Serge Carestia, vp Supply Chain, with Home Depot Canada, said the box stores used to dictate what everybody was going to buy-now it’s completely the opposite.
“It’s in the hands of the consumer. Retailers struggle to constantly find out what the customers really want. Now customers are telling us what they want, where they want it and how they want it delivered. So they don’t necessarily want to come into the store anymore.”
“There’s no longer a product out there, where it’s ‘stack it high, let it fly’-now it’s really figuring out what the customer wants and delivering it.”
“We’re seeing an aging population, and that’s going to pose some unique challenges, both on the Shoppers Drug Mart side and on the Loblaw side,” said Robert Wiebe, SVP, Supply Chain, Loblaw Companies Ltd.
“There’s a lot of drug reform, provinces that also understand that because of the aging population we’re going to have to control costs-that could be a big thing for us from a margin perspective. We’re also seeing customization: people want what they want, when they want it.
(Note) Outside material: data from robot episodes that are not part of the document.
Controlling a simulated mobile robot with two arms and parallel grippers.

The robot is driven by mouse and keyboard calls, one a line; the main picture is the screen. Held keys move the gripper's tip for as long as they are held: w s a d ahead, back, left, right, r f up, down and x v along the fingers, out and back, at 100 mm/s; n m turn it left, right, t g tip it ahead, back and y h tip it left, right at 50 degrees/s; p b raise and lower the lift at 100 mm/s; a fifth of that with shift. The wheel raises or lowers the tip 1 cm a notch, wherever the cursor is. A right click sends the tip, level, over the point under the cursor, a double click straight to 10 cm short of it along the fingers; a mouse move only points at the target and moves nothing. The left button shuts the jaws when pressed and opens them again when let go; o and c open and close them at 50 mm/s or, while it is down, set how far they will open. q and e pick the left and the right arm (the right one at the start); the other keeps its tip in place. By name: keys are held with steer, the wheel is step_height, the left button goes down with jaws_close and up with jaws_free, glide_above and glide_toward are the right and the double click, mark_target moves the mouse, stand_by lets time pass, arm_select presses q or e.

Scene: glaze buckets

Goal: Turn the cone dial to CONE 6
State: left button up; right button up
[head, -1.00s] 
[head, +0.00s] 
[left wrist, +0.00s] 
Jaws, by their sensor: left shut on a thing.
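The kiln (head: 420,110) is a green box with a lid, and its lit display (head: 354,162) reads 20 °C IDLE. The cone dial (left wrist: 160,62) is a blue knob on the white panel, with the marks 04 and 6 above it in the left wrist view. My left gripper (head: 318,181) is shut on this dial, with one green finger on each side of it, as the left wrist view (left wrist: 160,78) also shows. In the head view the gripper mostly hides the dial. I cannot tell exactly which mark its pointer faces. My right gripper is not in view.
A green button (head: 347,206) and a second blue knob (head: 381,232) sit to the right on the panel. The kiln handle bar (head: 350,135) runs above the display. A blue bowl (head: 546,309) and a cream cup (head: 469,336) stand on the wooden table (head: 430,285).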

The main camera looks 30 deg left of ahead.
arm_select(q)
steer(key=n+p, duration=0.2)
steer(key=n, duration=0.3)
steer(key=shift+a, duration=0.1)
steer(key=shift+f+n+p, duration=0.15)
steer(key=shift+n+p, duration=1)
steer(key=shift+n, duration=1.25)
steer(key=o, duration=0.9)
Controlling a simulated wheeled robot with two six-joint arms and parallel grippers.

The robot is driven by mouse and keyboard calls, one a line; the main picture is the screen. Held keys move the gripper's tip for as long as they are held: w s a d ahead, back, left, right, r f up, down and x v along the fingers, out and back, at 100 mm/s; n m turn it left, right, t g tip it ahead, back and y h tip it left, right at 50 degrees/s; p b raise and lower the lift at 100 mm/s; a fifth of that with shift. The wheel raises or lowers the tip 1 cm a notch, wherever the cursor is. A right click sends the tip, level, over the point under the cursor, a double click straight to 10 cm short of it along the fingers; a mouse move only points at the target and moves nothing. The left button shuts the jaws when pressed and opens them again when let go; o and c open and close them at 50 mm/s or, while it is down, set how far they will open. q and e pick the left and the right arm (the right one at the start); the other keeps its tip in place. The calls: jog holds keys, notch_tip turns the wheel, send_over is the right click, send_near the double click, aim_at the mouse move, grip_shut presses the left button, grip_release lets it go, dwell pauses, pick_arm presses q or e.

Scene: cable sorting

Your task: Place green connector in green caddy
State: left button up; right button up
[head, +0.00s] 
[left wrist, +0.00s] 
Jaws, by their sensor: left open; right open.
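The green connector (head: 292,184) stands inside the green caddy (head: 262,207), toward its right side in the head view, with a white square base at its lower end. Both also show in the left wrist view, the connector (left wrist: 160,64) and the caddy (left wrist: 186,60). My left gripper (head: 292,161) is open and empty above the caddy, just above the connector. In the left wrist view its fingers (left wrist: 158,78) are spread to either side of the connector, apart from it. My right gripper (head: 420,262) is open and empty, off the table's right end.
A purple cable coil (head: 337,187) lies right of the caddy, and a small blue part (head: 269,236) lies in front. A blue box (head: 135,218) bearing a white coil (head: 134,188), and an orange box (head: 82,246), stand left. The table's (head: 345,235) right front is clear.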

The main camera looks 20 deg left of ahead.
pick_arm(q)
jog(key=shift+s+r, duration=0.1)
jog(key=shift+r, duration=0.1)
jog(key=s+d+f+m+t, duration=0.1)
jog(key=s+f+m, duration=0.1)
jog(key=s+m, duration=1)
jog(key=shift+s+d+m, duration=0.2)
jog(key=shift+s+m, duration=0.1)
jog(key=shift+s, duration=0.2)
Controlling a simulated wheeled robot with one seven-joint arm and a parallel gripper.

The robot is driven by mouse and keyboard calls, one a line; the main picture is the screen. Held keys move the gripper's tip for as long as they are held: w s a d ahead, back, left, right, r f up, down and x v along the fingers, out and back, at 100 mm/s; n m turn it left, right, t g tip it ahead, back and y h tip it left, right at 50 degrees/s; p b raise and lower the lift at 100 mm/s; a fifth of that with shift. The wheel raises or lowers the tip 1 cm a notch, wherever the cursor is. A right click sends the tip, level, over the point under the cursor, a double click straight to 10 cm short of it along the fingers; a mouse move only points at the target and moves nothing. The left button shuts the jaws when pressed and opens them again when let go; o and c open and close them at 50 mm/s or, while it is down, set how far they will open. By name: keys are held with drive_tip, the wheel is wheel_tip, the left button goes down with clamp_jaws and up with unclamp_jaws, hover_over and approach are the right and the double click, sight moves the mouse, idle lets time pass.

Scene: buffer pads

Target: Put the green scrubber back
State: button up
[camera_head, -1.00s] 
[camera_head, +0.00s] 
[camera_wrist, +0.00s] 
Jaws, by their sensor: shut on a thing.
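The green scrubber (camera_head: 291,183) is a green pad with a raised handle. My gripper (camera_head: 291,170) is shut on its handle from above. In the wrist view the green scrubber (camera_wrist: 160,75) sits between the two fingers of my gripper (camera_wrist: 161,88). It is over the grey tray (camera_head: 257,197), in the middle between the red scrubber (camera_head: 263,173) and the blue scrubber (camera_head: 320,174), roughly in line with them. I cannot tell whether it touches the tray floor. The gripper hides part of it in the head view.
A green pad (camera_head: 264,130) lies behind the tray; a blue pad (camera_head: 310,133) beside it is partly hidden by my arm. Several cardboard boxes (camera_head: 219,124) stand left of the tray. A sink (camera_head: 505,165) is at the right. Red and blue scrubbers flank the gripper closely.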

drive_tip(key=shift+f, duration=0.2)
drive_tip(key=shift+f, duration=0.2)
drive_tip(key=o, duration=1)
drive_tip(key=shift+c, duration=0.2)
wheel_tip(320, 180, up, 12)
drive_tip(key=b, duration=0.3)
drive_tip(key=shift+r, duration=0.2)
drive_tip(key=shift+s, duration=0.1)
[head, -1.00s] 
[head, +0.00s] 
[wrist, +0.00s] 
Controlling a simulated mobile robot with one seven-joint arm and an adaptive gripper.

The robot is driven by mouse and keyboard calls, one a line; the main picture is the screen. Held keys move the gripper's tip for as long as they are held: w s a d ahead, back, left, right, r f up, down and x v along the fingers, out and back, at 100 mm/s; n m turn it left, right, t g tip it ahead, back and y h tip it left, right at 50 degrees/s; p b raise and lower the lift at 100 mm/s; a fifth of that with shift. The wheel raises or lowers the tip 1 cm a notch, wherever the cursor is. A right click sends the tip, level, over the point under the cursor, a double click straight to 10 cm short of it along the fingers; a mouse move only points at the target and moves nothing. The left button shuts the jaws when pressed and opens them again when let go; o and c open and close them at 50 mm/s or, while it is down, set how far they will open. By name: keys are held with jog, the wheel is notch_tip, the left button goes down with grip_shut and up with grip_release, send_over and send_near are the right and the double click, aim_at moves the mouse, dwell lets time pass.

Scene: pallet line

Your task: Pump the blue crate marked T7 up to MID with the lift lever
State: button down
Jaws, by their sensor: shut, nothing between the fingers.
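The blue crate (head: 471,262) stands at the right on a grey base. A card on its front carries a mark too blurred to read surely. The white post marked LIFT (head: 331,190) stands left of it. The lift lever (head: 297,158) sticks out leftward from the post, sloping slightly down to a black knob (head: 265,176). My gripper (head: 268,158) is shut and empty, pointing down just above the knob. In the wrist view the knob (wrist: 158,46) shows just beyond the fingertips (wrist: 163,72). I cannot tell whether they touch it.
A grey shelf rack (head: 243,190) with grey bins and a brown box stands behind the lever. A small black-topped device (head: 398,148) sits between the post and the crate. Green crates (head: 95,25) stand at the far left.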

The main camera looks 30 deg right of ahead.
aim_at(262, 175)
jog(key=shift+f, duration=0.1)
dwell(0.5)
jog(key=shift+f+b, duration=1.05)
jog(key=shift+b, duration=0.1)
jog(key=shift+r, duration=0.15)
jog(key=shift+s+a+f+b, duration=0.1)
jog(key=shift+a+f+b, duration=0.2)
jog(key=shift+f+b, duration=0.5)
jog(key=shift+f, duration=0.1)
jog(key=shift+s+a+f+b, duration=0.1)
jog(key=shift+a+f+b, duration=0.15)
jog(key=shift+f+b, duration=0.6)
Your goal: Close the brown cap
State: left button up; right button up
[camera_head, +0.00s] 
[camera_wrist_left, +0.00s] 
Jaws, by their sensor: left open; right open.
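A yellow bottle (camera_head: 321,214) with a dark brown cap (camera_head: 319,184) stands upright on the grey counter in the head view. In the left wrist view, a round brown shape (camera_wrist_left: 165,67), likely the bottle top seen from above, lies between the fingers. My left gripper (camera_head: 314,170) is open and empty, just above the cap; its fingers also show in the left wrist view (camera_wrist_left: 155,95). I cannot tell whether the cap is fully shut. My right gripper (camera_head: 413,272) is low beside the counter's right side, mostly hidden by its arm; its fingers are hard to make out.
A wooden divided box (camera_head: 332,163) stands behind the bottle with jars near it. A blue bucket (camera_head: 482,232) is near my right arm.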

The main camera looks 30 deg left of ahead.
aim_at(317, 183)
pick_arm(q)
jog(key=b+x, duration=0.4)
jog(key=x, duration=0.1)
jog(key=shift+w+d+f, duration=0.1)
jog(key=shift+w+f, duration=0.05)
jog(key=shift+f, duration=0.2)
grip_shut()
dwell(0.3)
If they want one specific olive oil from Italy, we have to find a way to get it to them, and not blow our brains out from an inventory perspective.”
Urbanization is yet another trend, Wiebe noted.
“We’re seeing smaller delivery sizes, more frequent deliveries, and more deliveries going into smaller stores,” he said.
Looking at some of the docks in these smaller locations, it’s can be a challenging delivery system, Wiebe said.
“We’re going to see more and more of that. We have 14 pilot stores right now that would be 50% food, 50% OTC (over the counter).”
These pilot stores, with their perishable foods, and located in densely populated neighbourhoods in urban, downtown locations, have no back rooms and need daily deliveries.
“There’s a tremendous amount of pressure brought to bear by that dynamic,” said Wiebe, vs. the Superstore environmenst in which they typically schedule a 53 ft. linehaul delivery. said Wiebe.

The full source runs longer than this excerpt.